• Task directions
Word for word, transcribe the lines below and drop the pictures.

• Recorded data
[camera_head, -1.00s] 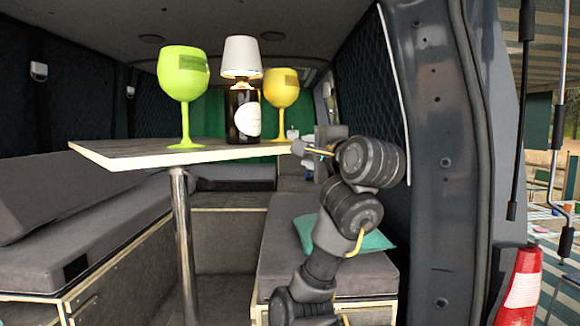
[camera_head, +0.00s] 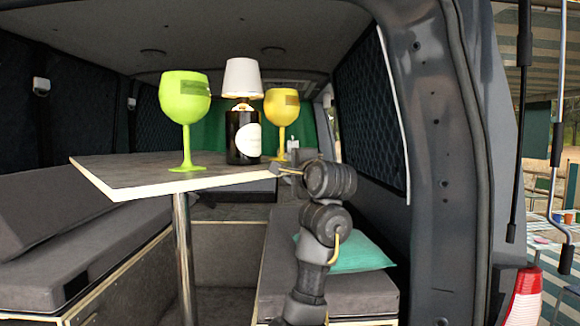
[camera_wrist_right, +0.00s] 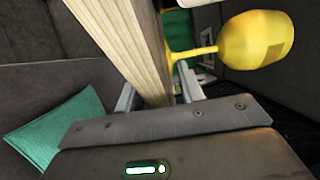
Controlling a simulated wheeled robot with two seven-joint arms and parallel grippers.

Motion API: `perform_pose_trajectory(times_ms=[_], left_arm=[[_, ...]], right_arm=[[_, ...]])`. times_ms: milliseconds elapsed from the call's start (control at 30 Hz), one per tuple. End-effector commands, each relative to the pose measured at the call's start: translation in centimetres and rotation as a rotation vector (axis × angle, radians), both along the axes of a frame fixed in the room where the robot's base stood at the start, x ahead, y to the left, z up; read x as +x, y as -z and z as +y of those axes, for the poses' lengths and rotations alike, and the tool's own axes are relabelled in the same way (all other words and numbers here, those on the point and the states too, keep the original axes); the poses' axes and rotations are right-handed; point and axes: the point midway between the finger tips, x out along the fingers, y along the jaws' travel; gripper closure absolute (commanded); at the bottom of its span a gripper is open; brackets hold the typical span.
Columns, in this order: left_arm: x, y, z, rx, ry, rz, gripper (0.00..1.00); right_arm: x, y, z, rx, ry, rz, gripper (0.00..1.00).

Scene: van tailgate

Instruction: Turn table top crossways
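The table top (camera_head: 140,172) is a dark board with a pale edge on a metal leg (camera_head: 184,245), one corner toward me. A green wine glass (camera_head: 182,97), a dark bottle (camera_head: 237,128) under a white lampshade (camera_head: 242,78), and a yellow wine glass (camera_head: 281,107) stand upright on it. My right gripper (camera_head: 283,171) is at the right end of the front edge. In the wrist view the board's pale edge (camera_wrist_right: 145,45) lies between my right gripper's two fingers (camera_wrist_right: 157,92), which are closed around it. The yellow glass (camera_wrist_right: 255,40) is close beside the fingers. My left gripper is out of view.
Grey bench seats flank the table, the left one (camera_head: 75,245) and the right one (camera_head: 345,297). A teal cushion (camera_head: 350,253) lies on the right bench. The van's door pillar (camera_head: 445,160) stands right of my arm. The floor between the benches looks clear.

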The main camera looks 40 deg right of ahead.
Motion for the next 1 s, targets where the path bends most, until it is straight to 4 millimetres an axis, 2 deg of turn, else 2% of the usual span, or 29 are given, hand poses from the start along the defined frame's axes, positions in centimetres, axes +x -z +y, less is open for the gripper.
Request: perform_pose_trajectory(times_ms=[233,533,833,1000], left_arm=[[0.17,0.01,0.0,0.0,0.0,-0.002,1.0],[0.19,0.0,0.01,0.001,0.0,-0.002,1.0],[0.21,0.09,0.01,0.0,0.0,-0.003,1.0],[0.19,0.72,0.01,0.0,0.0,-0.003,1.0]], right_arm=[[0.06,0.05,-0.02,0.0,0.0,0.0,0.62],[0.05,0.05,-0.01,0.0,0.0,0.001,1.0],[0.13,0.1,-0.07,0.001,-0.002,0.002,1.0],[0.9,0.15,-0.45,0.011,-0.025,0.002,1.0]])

• Exercise answer
[camera_head, -1.00s] 
[camera_head, +0.00s] 
[camera_wrist_right, +0.00s] 
Controlling a simulated wheeled robot with two seven-joint arms and parallel grippers.

Motion API: `perform_pose_trajectory(times_ms=[_], left_arm=[[_, ...]], right_arm=[[_, ...]])`. times_ms: milliseconds elapsed from the call's start (control at 30 Hz), one per tuple. End-effector commands, each relative to the pose measured at the call's start: translation in centimetres and rotation as a rotation vector (axis × angle, radians), both along the axes of a frame fixed in the room where the robot's base stood at the start, x ahead, y to the left, z up; read x as +x, y as -z and z as +y of those axes, for the poses' lengths and rotations alike, and the tool's own axes are relabelled in the same way (all other words and numbers here, those on the point and the states too, keep the original axes); the poses' axes and rotations are right-handed; point and axes: the point midway between the finger tips, x out along the fingers, y along the jaws' travel; gripper closure absolute (commanded); at the bottom of its span a gripper is open; brackets hold the typical span.
Columns, in this order: left_arm: x, y, z, rx, ry, rz, gripper (0.00..1.00); right_arm: x, y, z, rx, ry, rz, gripper (0.00..1.00).

Scene: van tailgate

Instruction: Turn table top crossways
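The table top (camera_head: 140,172) is a dark board with a pale edge on a metal leg (camera_head: 184,245), one corner toward me. A green wine glass (camera_head: 182,97), a dark bottle (camera_head: 237,128) under a white lampshade (camera_head: 242,78), and a yellow wine glass (camera_head: 281,107) stand upright on it. My right gripper (camera_head: 283,171) is at the right end of the front edge. In the wrist view the board's pale edge (camera_wrist_right: 145,45) lies between my right gripper's two fingers (camera_wrist_right: 157,92), which are closed around it. The yellow glass (camera_wrist_right: 255,40) is close beside the fingers. My left gripper is out of view.
Grey bench seats flank the table, the left one (camera_head: 75,245) and the right one (camera_head: 345,297). A teal cushion (camera_head: 350,253) lies on the right bench. The van's door pillar (camera_head: 445,160) stands right of my arm. The floor between the benches looks clear.

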The main camera looks 40 deg right of ahead.
Motion for the next 1 s, targets where the path bends most, until it is straight to 4 millimetres an axis, 2 deg of turn, else 2% of the usual span, or 29 are given, hand poses from the start along the defined frame's axes, positions in centimetres, axes +x -z +y, less is open for the gripper.
Request: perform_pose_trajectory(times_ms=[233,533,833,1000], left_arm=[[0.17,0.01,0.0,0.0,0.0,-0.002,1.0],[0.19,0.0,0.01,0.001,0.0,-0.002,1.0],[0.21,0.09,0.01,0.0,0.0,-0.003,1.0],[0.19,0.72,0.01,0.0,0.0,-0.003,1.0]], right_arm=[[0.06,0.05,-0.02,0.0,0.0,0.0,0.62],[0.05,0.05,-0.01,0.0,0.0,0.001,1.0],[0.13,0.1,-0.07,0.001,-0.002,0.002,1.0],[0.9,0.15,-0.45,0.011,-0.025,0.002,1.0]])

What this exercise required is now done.